Österreichischer Werberat - Beschwerde-Bilanz 2010

25.01.2011

Der Österreichische Werberat blickt auf ein arbeitsintensives Jahr zurück: Insgesamt langten 570 Beschwerden in der Geschäftsstelle des Werberates ein, fast dreimal so viel wie das Jahr zuvor (Be-schwerdeanzahl 2009: 213). Dennoch wurde das Entscheidungs-gremium selbst lediglich 125 zu Rate gezogen.

Dies resultiert vor allem aus einer Beschwerdewelle, die das im Sommer veröffentlichte Plakat einer Wiener Partei nach sich zog. „Nach einem von Konsumenten gestarteten Aufruf in Facebook gingen innerhalb von zwei Tagen rund 250 Beschwerden zu diesem einen Plakat-Sujet ein“, berichtet ÖWR-Präsident Michael Straberger. Diese Beschwerden führten alle zu einer Entscheidung, in diesem Fall der „Nicht-Zuständigkeit“.

„Laut Verfahrensordnung Artikel 2 (4) ist der ÖWR für politische Werbung nicht zuständig“, erklärt Straberger. „Wir arbeiten derzeit gemeinsam mit öffentlichen Stellen an einer Möglichkeit zur Evaluierung von Werbemaßnahmen im politischen Bereich. Fest steht, dass politische Werbung nicht im Rahmen des Beschwerdeverfahrens für Wirtschaftswerbung behandelt wird“. Es ist für viele schwer zu verstehen, dass sich politische Werbung nicht an jenen Grundprinzipien der Ethik und Moral orientiert, die im Selbstbeschränkungskodex der Österreichischen Werbewirtschaft festgelegt sind“, so Straberger weiter.

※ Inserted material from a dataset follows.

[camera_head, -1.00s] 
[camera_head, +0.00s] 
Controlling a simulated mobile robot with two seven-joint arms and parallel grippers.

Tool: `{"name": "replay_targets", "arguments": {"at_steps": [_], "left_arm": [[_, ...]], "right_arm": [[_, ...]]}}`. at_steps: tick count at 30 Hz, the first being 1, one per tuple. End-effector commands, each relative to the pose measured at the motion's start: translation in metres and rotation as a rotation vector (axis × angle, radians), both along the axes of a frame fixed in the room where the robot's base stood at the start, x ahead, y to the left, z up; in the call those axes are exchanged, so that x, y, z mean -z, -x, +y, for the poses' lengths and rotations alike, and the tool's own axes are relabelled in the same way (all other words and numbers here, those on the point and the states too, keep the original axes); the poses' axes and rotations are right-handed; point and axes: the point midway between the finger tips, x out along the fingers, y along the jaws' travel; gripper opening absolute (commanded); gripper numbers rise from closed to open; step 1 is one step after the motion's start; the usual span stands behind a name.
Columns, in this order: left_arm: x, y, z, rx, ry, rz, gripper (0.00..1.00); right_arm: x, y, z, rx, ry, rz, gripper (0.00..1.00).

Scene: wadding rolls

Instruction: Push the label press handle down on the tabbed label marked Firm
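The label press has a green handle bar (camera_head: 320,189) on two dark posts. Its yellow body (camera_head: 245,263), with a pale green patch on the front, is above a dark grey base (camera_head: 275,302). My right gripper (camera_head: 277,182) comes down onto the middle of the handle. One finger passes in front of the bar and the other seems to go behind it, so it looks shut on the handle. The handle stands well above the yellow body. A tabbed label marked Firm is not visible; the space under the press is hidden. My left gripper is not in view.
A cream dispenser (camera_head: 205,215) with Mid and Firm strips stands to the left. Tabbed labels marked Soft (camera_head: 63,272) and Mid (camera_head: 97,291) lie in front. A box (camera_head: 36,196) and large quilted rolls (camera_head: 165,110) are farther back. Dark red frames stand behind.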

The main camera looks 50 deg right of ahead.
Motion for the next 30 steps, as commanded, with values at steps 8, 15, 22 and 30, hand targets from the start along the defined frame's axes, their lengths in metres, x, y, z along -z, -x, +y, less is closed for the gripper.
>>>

Darüber hinaus wurde zur Entlastung des Entscheidungsgremiums der sogenannte „Kleine Senat“ eingeführt. Dieser trat mit 1. April 2010 in Kraft. Der „Kleine Senat“ übernimmt die Vorprüfung offensichtlich unbegründeter Beschwerden, basierend auf der Verfahrens-ordnung Artikel 8. „Seitens der Geschäftsstelle werden dem Kleinen Senat Beschwerden zur Vorbegutachtung übermittelt, die als offensichtlich unbegründet eingestuft werden. Die Einschätzung des Kleinen Senates erfolgt auf Basis des Selbstbeschränkungskodex“. Der Kleine Senat besteht aus periodisch wechselnden (mindestens) drei Mitgliedern des Werberates, der Sprecherin des Werberates und einem Vorstandsmitgliedes des Trägervereins.

Der Kleine Senat hat von April bis Dezember 2010 insgesamt 16 Beschwerden bearbeitet. 14 davon wurden als offensichtlich unbegründet eingestuft.

Beschwerde-Bilanz 2010

Zurück zur Beschwerdebilanz 2010: Wie oben erwähnt standen 4 Aufforderungen zum sofortigen Stopp sowie 16 zur Sensibilisierung gleich 71 Entscheidungen gegenüber, bei denen keine Gründe zum Einschreiten erkannt wurden. 28 Mal war der Werberat nicht zuständig (Keine Wirtschaftswerbung oder Anfragen betreffend unlauterer Wettbewerb oder Werbeverzichtsaufkleber) weitere 6 Entscheidungen waren zu Jahreswechsel offen.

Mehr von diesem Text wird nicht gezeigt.